Ahh, not knowing the history here, I tried to be neutral.

No offense intended.

> 
>> who might have been less inclined to write scaled
>> integer arithmetic code
> 
> Before i wrote the double arithmetic code, that code did use integer
> arithmetic.  I had written that integer arithmetic code several years
> earlier.
> 
>> decided, instead, to adopt doubles.
> 
> I deemed the change necessary because the roff(7) input syntax
> supports decimal fractions.
> 
> Admittedly, it might be possible to parse 23.999 as *two* integers
> (23 and 999), scale both parts separately, do some kind of carry,
> and finally add both results, all using integer arithmetics.
> I admit i did not consider that possibility when switching this
> code to floating point, but it does not feel like a simple solution.
> 
>> OK, fine, but I think an implied goal here is to generate an exact
>> *rounded* result.  Which is necessary because as often seen doubles
>> don't calculate integer values very reliably.
>> 
>> While your fix is obviously valid I think the fix could also have
>> been
>> 
>>     *res = trunc(myres + 0.5);
>> 
>> which eliminates the 23.999999 problem in the usual floating-point
>> way.
> 
> No, that would be incorrect behaviour.
> If myres is 23.9 or 23.99 or even 23.999999, then roff(7) semantics
> requires that *res must become 23, but your rounding would make it 24.

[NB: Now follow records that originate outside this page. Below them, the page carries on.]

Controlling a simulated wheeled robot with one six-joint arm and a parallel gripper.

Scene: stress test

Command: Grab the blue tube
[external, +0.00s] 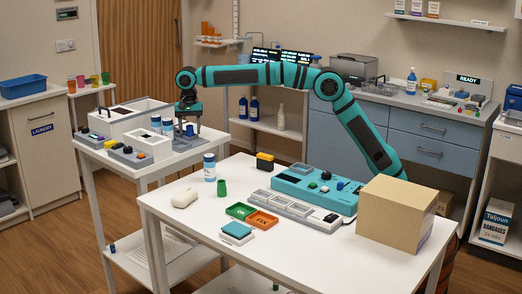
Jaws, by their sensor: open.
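My gripper (188,120) points down over the right part of the white side bench on the left and is open. A small dark-blue upright object (190,130), which looks like the blue tube, stands just under the gripper or between its fingers. It is too small to tell whether the fingers touch it. Two white containers with blue tops (168,128) stand just left of it. A similar blue-and-white container (209,168) stands on the front table.
The white side bench (185,158) also holds a grey box (124,117) and small devices. The front white table (185,228) carries a teal device (300,185), green and orange trays, a green cup (222,188) and a cardboard box (397,215).

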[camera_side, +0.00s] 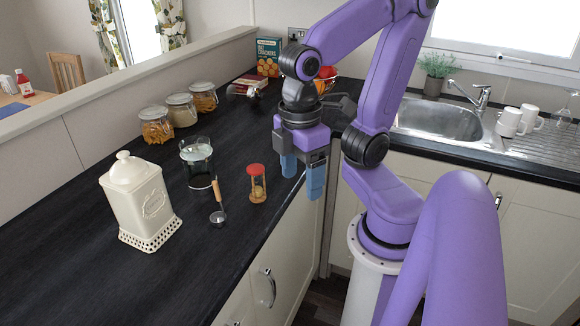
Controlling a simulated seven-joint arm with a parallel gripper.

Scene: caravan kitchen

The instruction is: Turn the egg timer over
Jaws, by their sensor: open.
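The egg timer (257,184) is a small hourglass with a red top cap and a brown wooden base. It stands upright on the dark worktop, near the front edge. The sand inside is too small to make out clearly. My gripper (302,178) has blue fingertips that point down. It is open and empty, to the right of the egg timer and apart from it, near the worktop's front edge.
Several lidded jars (181,110) stand along the back. The bare worktop (245,240) in front of the egg timer is free.

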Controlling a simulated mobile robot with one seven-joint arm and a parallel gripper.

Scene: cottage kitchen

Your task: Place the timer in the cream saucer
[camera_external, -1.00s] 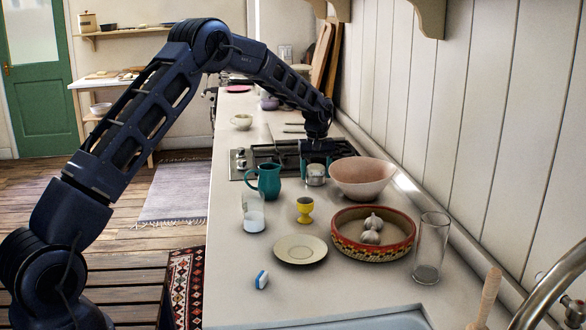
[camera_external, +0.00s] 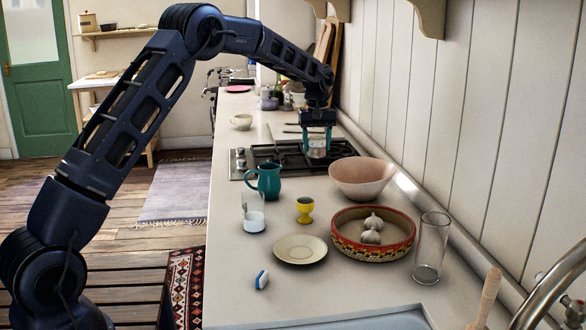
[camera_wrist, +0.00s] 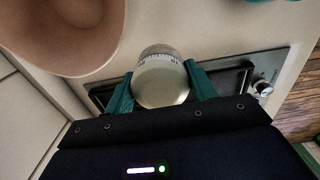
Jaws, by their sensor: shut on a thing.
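The timer (camera_external: 317,148) is a small round metallic thing with a marked dial ring. My gripper (camera_external: 317,138) is shut on it and holds it above the counter, near the hob. In the wrist view the timer (camera_wrist: 161,80) sits between the two green fingers of my gripper (camera_wrist: 160,88). The cream saucer (camera_external: 300,257) lies flat and empty on the counter, nearer the external camera than the timer. The saucer does not show in the wrist view.
A pink bowl (camera_external: 362,179), a patterned dish (camera_external: 345,250) with garlic and a tall glass (camera_external: 431,248) stand right. A blue-white eraser (camera_external: 262,279) lies in front.

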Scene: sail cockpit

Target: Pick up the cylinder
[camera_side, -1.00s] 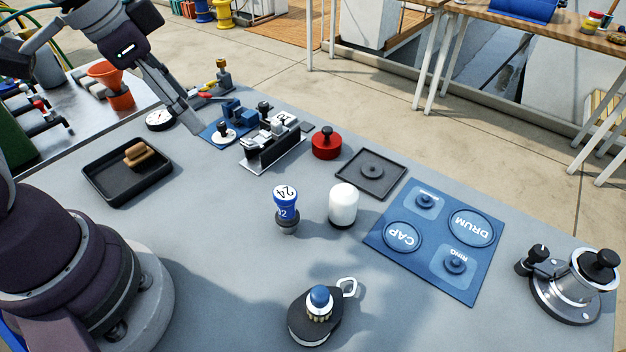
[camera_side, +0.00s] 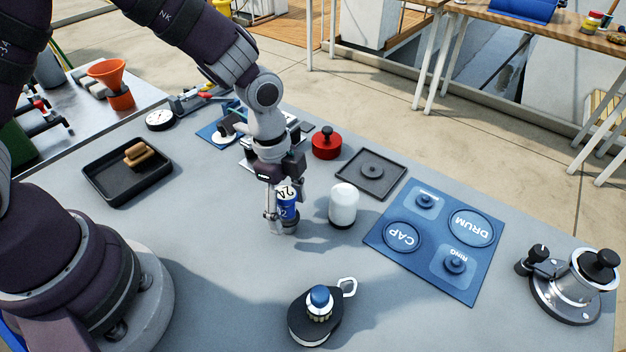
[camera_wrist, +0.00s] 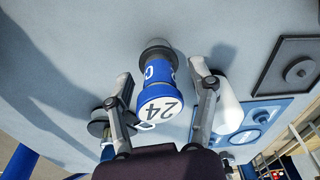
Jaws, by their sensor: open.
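A blue cylinder-shaped piece (camera_side: 288,207) with a white top marked 24 and a dark grey base stands upright on the grey bench. My gripper (camera_side: 285,213) is lowered over it from above, its fingers open to either side. In the wrist view the blue piece (camera_wrist: 158,88) shows between the two fingers of my gripper (camera_wrist: 162,84), with a visible gap on each side. A plain white cylinder (camera_side: 343,204) with a dark base stands just to the right. In the wrist view it (camera_wrist: 227,108) is partly hidden behind the right finger.
A blue board (camera_side: 410,262) marked CAP, DRUM and RING lies to the right. A red knobbed piece (camera_side: 326,147) and dark square plate (camera_side: 355,178) lie behind. A black pulley block (camera_side: 303,326) is in front, a black tray (camera_side: 105,192) left. The bench between is clear.

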So now that makes me confused, as your original example was

> 100M = 100 * 24/100 = 23   # sic, 23 instead of 24

which result was correct/incorrect depending on compiler options.  Is
it supposed to be (100*24)/100 or the likely broken 100*(24/100)?  It
seems roff(7) is way outside my comfort zone after all.

Your test case attempt:

> 	double x, y;
> 	x = 100.0;
> 	y = 24.0/100.0;
> 	x *= y;

will not work -O2 as the compiler reduces the arithmetic to a
load/store of a compile-time computed constant.

I suggest inserting

void
altc(double *a, double *b) {
return;
}

as a separate compilation unit, and adding

void
altc( double *a, double *b);

near the top, and adding

         altc(&x, &y);

before
         x *= y;

which outsmarts the compiler and forces arithmetic even -O2.

As a suggestion, perhaps there should be specific comments
to explain the ordered and simple arithmetic statements.